London Stock Exchange-listed British American Tobacco Plc has commenced a $2 billion (£1.6 billion) share buyback programme due to be completed in 2025.
The share buyback exercise was commenced after the group netted about £1.57 billion from the sale of its stake in Indian conglomerate, ITC Limited.
According to announced plans, BAT will buyback £700 millions of its shares in 2024, followed by an additional £900 million by the end of 2025.
BAT Plc still holds a 25% share in ITC, which is the leading cigarette manufacturer in India. However, ITC also operates various other businesses, such as food products and packaging.
What you should know
British American Tobacco Nigeria is a subsidiary of BAT Plc, and it holds the dominant position in the Nigerian cigarette market, boasting the largest market share. Among the brands it manufactures and distributes are Benson & Hedges, Rothmans, St. Moritz, Dunhill, Consulate, London Kingsize, Sweet Menthol, Royal Standard, Excel, and Three Rings.
BAT Nigeria which operates factories in Ibadan and Zaria faces competition from Philip Morris Nigeria Limited and International Tobacco Company in Nigeria.
In December 2023, the Federal Competition and Consumer Protection Commission (FCCPC) announced that it had fined BAT Nigeria $110 million stating that the company had violated the FCCPC Act amidst other regulations.

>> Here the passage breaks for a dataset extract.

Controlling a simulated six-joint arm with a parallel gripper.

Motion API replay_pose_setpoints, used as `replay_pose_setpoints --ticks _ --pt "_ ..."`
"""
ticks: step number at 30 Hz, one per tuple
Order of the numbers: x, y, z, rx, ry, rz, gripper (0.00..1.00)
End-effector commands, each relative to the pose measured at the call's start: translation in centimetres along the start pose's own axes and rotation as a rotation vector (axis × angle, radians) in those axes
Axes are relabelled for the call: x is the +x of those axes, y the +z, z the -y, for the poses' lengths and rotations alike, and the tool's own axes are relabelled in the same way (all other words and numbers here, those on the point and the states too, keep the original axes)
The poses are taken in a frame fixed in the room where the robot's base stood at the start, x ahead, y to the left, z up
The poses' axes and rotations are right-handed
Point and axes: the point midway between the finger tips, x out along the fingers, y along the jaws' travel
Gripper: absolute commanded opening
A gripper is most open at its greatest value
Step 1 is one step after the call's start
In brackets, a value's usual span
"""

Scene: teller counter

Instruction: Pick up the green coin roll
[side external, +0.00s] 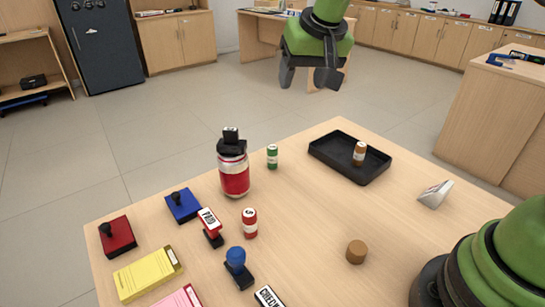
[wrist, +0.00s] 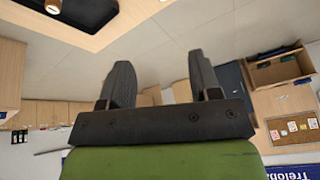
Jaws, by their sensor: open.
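The green coin roll (side external: 272,156) is a small upright cylinder with a white band, standing on the wooden counter just right of a red-and-white bottle with a black top. My gripper (side external: 309,80) is high above the far side of the counter, up and to the right of the roll in the side view and well apart from it. In the wrist view my gripper (wrist: 160,82) shows two dark fingers spread apart with nothing between them. The green coin roll cannot be made out in the wrist view.
The bottle (side external: 233,170) stands close left of the roll. A black tray (side external: 330,157) holds a brown roll (side external: 359,153). A red roll (side external: 249,223), a brown cylinder (side external: 356,251), several stamps and a yellow pad (side external: 147,273) are nearer. The counter's middle is clear.

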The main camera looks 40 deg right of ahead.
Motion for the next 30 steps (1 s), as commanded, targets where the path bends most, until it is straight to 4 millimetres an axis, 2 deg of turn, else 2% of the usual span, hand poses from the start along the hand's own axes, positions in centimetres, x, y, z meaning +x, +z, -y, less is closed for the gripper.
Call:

However, the company reported that it had repaid the fine, noting that the information was contained in its Half-Year 2023 Reports.

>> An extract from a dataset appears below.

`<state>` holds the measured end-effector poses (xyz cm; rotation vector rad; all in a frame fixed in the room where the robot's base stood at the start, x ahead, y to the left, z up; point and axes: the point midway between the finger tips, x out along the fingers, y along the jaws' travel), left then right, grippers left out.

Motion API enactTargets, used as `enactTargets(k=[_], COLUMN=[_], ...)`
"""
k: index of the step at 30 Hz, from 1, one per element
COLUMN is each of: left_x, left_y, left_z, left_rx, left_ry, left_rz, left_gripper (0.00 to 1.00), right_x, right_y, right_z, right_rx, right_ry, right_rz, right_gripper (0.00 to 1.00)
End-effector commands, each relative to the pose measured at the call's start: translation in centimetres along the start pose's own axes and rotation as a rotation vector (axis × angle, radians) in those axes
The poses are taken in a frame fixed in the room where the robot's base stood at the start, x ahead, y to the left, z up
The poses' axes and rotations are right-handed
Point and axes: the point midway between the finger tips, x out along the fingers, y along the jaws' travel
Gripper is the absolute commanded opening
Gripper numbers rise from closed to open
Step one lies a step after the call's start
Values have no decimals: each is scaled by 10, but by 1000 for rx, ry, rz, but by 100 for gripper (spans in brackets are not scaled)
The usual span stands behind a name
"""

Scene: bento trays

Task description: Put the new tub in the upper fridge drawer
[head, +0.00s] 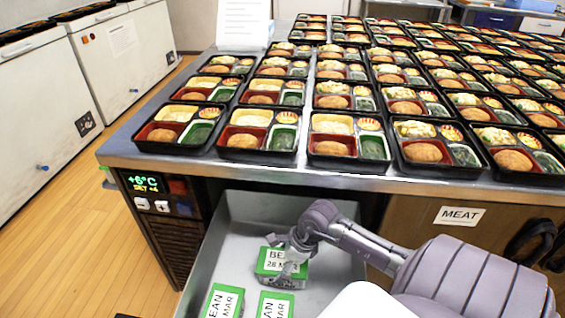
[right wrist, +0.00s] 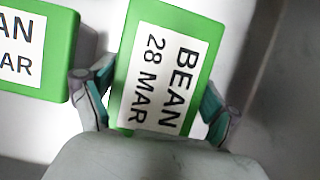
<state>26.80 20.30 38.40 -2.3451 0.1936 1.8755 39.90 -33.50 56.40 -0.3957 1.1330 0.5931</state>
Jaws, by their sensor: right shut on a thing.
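A green tub (head: 269,263) with a white label reading "BEAN 28 MAR" is within the open upper fridge drawer (head: 234,212). My right gripper (head: 287,262) reaches in from the right and is shut on this tub. In the right wrist view, the tub (right wrist: 165,70) sits between the two fingers (right wrist: 152,108). I cannot tell whether its base touches the drawer floor. Two similar green tubs, one at the front left (head: 223,303) and one at the front middle (head: 275,306), lie in the drawer, cut off by the picture's edge. My left gripper is not in view.
A steel counter (head: 120,150) above the drawer carries many filled bento trays. A panel showing +6°C (head: 143,183) is left of the drawer. A "MEAT" label (head: 460,215) is on the front at right. White chest freezers (head: 40,110) stand far left; the wooden floor is clear.

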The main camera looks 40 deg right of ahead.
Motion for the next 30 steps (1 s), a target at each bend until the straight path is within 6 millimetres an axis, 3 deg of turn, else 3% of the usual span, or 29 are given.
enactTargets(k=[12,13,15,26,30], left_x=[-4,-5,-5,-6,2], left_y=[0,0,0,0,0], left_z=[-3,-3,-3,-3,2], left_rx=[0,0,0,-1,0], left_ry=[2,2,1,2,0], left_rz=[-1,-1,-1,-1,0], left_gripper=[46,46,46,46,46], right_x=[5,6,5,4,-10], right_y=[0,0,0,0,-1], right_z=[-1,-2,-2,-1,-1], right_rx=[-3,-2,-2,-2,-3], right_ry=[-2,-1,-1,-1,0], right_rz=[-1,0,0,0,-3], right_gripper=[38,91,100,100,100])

The External Affairs Director, British American Tobacco West and Central Africa, Mrs. Oddiri Erewa-Meggison noted,
- “The FCCPC had in December 2022, entered into a consent order, terminating the mentioned investigation and associated proceedings. British American Tobacco (Nigeria) Ltd and British American Tobacco Marketing (Nigeria) Ltd have made payments to settle the penalty.”